Proposition: If $d$ is even, then every invertible linear map $\bigwedge^{d-1} V \to \bigwedge^{d-1} V$ equals $\bigwedge^{d-1}A$ for some $A \in \text{GL}(V)$. If $d$ is odd, then every orientation-preserving* invertible map $\bigwedge^{d-1} V \to \bigwedge^{d-1} V$ equals $\bigwedge^kA$ for some $A \in \text{GL}(V)$.

I found a proof for the above proposition, but it is based on endowing $V$ with an inner product, which I don't like very much.
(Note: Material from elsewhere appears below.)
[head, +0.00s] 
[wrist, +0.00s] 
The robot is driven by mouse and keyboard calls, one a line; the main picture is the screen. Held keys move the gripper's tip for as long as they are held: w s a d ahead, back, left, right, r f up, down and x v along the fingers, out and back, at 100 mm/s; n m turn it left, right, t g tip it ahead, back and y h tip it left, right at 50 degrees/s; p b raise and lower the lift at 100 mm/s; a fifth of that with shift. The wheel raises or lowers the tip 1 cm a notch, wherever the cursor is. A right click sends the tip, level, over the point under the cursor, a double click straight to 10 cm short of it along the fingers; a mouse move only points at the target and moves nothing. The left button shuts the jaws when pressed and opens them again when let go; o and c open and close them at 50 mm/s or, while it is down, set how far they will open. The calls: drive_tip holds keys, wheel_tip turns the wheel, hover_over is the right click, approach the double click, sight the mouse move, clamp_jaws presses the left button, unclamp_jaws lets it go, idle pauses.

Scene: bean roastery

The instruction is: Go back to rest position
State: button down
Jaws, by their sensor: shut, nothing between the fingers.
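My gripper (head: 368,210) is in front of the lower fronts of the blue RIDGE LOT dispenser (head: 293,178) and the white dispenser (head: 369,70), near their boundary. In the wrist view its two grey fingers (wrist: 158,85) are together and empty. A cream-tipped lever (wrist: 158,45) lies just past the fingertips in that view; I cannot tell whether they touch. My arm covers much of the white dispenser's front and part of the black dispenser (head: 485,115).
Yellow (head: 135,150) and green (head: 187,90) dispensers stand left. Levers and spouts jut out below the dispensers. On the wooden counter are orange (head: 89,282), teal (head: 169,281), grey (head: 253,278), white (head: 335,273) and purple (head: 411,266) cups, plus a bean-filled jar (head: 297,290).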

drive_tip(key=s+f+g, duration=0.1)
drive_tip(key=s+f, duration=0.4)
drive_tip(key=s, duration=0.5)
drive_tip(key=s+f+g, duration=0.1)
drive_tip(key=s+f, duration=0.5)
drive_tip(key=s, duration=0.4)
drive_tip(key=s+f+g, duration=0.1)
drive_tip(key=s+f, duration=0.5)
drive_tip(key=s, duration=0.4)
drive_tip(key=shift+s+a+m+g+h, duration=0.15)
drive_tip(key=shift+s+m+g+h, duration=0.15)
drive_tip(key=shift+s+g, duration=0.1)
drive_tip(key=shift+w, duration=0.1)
Since there is no mention of products in the claim, it's natural to expect a metric-free proof.

Is there such a proof?

Edit:

Here is an argument for showing that when $d$ is odd, it is impossible to express orientation-reversing maps $\bigwedge^{d-1} V \to \bigwedge^{d-1} V$ as "$(d-1)$-wedge" of a map $V \to V$.

Let $A:V \to V$. Since $$\det (\bigwedge^k A)=(\det A)^{\binom{d-1}{k-1}},$$ we get for $k=d-1$ that $$ \det (\bigwedge^{d-1} A)=(\det A)^{\binom{d-1}{d-2}}=(\det A)^{d-1},$$

so if $d$ is odd, we see that $\det (\bigwedge^{d-1} A)$ is always positive, whether or not $A$ was orientation-preserving to begin with.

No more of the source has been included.